Nel panorama dei puzzle game The House of Da Vinci 2 vuole conquistare il gamer anzitutto con l’atmosfera. Lo studio slovacco Blue Brain Games prosegue sulla scia del primo capitolo che abbiamo recensito sul magazine e riesce ad alzare l’asticella in termini di narrazione, interattività e cura per i dettagli. L’esperienza si apre su un Rinascimento alternativo – gli storici più esigenti devono mettersi l’animo in pace – in cui vestiamo i panni dell’apprendista di Leonardo da Vinci, impegnato in un’avventura costellata di marchingegni segreti, lettere criptate e macchinari incredibili.

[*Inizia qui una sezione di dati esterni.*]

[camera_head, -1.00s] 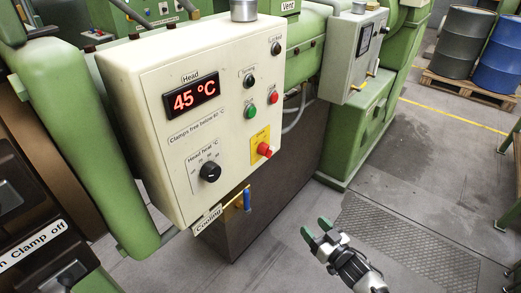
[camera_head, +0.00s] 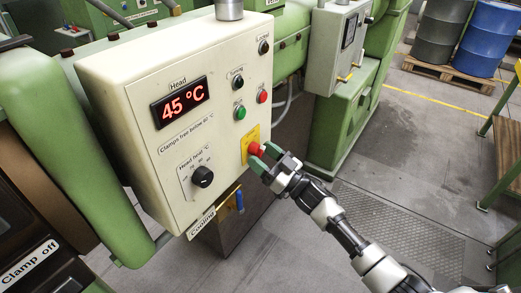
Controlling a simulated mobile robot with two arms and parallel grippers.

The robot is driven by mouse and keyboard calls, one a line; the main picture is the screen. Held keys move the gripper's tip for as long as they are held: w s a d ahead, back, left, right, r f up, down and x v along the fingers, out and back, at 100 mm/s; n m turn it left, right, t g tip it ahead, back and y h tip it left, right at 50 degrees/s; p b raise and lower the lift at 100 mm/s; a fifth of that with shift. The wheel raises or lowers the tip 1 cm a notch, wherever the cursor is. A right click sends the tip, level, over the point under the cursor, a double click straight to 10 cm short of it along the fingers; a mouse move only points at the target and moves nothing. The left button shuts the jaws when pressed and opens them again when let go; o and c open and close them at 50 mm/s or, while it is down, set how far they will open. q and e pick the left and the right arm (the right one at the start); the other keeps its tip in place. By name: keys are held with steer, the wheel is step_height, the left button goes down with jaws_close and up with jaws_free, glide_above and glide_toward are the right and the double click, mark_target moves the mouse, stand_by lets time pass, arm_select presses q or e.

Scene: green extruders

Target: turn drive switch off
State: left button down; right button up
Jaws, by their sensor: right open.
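A cream control box (camera_head: 150,100) carries two small black knobs, one at the upper right corner (camera_head: 263,47) and one left of and below it (camera_head: 237,84). Their small labels are too blurred to read, so I cannot tell which is the drive switch. A red mushroom button (camera_head: 256,149) sits on a yellow plate at the lower right of the panel. My right gripper (camera_head: 265,158) is open, its green fingertips close to the red button and overlapping its lower right side in the picture. I cannot tell whether they touch. My left gripper is out of view.
The panel also has a red 45 °C display (camera_head: 180,103), a green button (camera_head: 240,113), a small red button (camera_head: 262,96) and a black head heat knob (camera_head: 202,177). A blue-handled cooling lever (camera_head: 239,201) is below.

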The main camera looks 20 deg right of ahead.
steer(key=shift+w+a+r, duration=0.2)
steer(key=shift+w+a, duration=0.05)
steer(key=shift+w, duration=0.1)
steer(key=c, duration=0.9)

The House of Da Vinci 2, la recensione
La vera forza del gioco resta l’interfaccia. Non siamo di fronte a un titolo adrenalinico, ma più votato al ragionamento e alla soluzione degli enigmi. C’è poi tempo per ammirare le stanze affrescate e i laboratori del genio toscano. Ogni oggetto si può ruotare, smontare, combinare; ogni puzzle è parte di un meccanismo più grande, mai fine a se stesso. L’introduzione dell’Oculus Perpetua, un dispositivo che permette di “vedere” nel passato, aggiunge un elemento di gameplay che trasforma gli ambienti in spazi vivi e dinamici, da esplorare più volte sotto prospettive diverse.

Nonostante la complessità, il gioco non si perde mai in soluzioni astruse. I rompicapo, per quanto articolati, sono leggibili, ancorati a una logica interna coerente. Questo rende The House of Da Vinci 2 ideale e abbordabile anche per chi non è un habitué del genere. Dal punto di vista grafico non siamo di fronte a nulla che faccia cascare la mascella. Ma l’esperienza visiva nel complesso è sufficiente.

In un mercato saturo di cloni e titoli frettolosi, The House of Da Vinci 2 si prende il suo tempo e lo chiede anche al giocatore. Ma ne vale la pena? Inutile nascondere il fatto che la “presenza” di Leonardo sia un gancio niente male per acchiappare e trattenere i gamer un enigma dopo l’altro.